Monday's target level was unchanged from Friday, signalling that the central bank is in no hurry to allow the yuan to rise.

But with mounting speculation over the change in policy, markets pushed the exchange rate up 0.45% above the target in early trading, to its highest level since 1994.

Officially, the central bank allows the currency to move up or down 0.5% against the central parity, but in practice such movements have rarely been allowed in the past.

"There is surprise over the level of flexibility already shown today," said Stephen Green, head of China research at Standard Chartered Bank.

He now expects the central bank to allow the yuan to appreciate some 2-3% over the next 12 months.

The change in policy will also make it easier for Asian countries that compete with China for exports to allow their own currencies to rise.

Pressure

The Chinese have found themselves in a tough situation over the yuan in recent months.

Image caption,

Many in the US say China is keeping the yuan low to boost exports

The country has come under increasing international pressure - particularly from the US and India - to change its currency policy.

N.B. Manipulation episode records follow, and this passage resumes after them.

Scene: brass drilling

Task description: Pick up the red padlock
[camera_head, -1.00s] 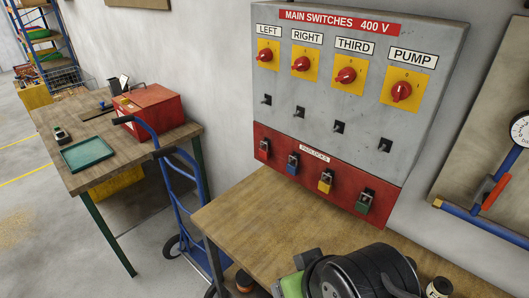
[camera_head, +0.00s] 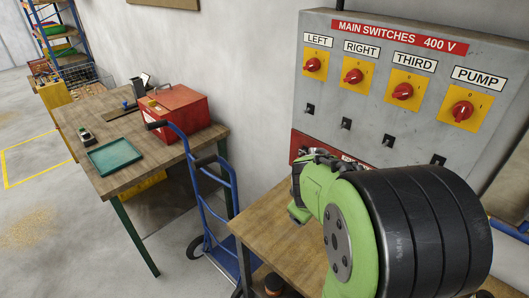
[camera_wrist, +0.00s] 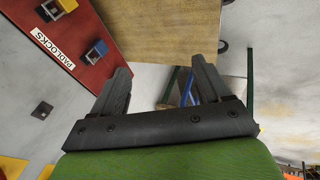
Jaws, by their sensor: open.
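I cannot make out the red padlock in either view now. My left-hand finger covers the part of the strip beyond the blue one. My gripper (camera_wrist: 162,68) is open, with nothing seen between its fingers.
The grey switch box (camera_head: 370,62) with red rotary switches is on the wall above the strip. A wooden bench (camera_head: 268,232) lies below. A blue hand truck (camera_head: 212,200) stands left of it, beside a table (camera_head: 90,165) with a red toolbox (camera_head: 182,110) and green tray (camera_head: 114,157).

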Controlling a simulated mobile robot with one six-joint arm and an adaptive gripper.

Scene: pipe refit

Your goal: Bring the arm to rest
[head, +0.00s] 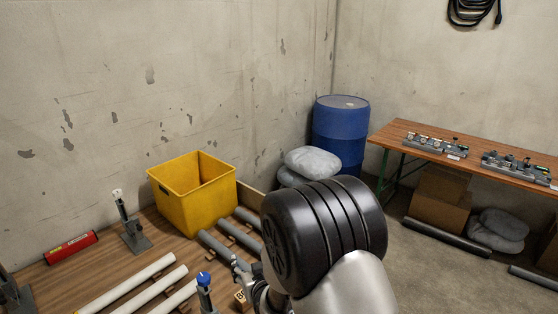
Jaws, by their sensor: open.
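My arm reaches in from the bottom of the head view, and its large black joint hides much of what lies behind it. My gripper (240,268) shows only in part, to the left of that joint. It is open, and I see nothing held in it. It is above the near part of the wooden table (112,262), close to grey pipes (218,245) and a blue-topped stand (204,290). Whether it touches any of these I cannot tell.
A yellow crate (193,218) stands on the table near the wall. A blue barrel (341,130) and a bench (400,130) with metal fixtures stand behind. Floor (430,275) at right is mostly clear.

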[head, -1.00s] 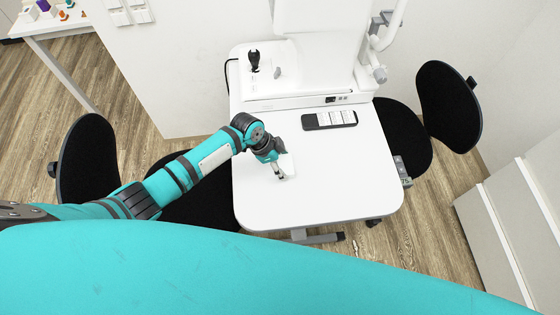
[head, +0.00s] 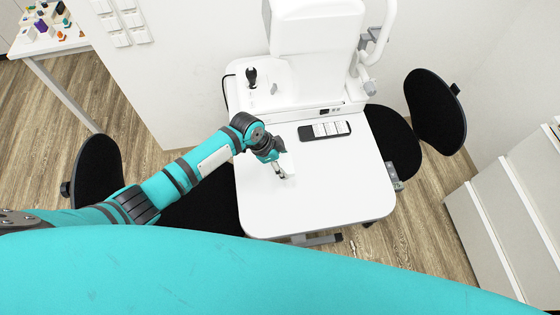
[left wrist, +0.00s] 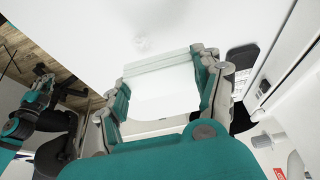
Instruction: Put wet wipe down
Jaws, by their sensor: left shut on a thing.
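The wet wipe is a white folded sheet. In the left wrist view, the wipe (left wrist: 165,92) lies between the two fingers of my left gripper, which is shut on it. In the head view, my left gripper (head: 281,172) points down over the middle-left of the white table (head: 330,190), and the pale wipe (head: 289,164) shows beside the fingertips. White on white makes it hard to tell whether the wipe touches the tabletop.
A dark flat case with white pieces (head: 324,131) lies on the table behind and right of my gripper. A white device (head: 315,50) with a black joystick (head: 251,76) fills the back. Black chairs (head: 435,112) stand at both sides. The table's front and right are clear.

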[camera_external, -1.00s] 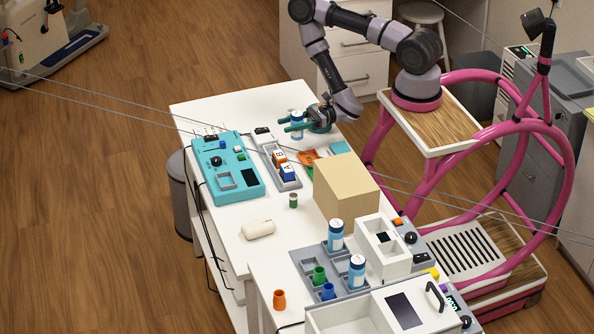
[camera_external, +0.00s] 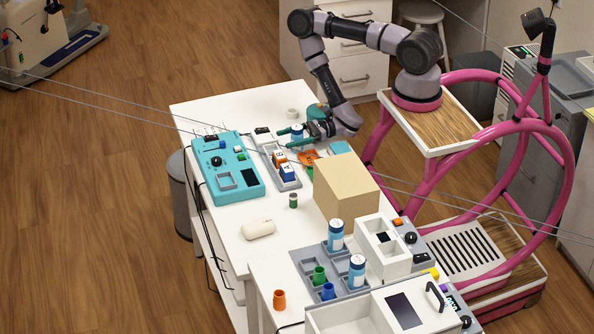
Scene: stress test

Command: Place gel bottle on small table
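A blue bottle with a white cap (camera_external: 297,131), perhaps the gel bottle, is at my gripper (camera_external: 287,139) over the far part of the white table (camera_external: 210,112). Its lower part is hidden by the teal fingers. The fingers lie on both sides of it, but I cannot tell whether they press on it or whether it touches the table. Two similar blue bottles stand upright in the grey tray (camera_external: 310,262): one at the back (camera_external: 335,237), one nearer (camera_external: 357,272). I cannot tell which surface is the small table.
A cardboard-coloured box (camera_external: 346,190) stands right of the table's middle. A teal device (camera_external: 225,168) and a grey tray with small blocks (camera_external: 291,182) lie left of it. A white roll (camera_external: 292,113) lies behind the bottle. Free table shows around the white rounded object (camera_external: 258,229).

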The US has complained that China is artificially keeping the value of the yuan low to help its exporters at the expense of foreign competitors.

On Saturday, US President Barack Obama welcomed China's promise of increased flexibility in exchange rates, but the Chinese central bank's latest comments cast doubt over the scale of its plans.

"There is at present no basis for major fluctuation or change in the [yuan] exchange rate," the bank's website said.

Meanwhile, the euro has fallen more than 17% against the dollar - and therefore also against the yuan - since the European debt crisis began in December.

Europe is China's biggest export market, meaning the euro's decline has made Chinese exports less competitive.

The change in yuan policy may involve switching the peg from the dollar to a basket of currencies, including the euro, that better reflect China's diverse export markets.

G20 agenda

The "basic stability" of the currency would be maintained, the central bank added, and keeping the yuan at a "reasonable, balanced level" would help ensure economic stability.

"The management and adjustment of the [yuan] exchange rate needs to be done in a gradual way."

China's currency policy was expected to be high on the agenda at the G20 summit to be held in Toronto later this month.

According to the BBC's economics editor Stephanie Flanders, the timing of China's concession is no coincidence.

"As usual, the wording is vague," she said.

"But the assumption must be that China plans to move back to the policy of allowing its exchange rate to appreciate in real terms against the dollar."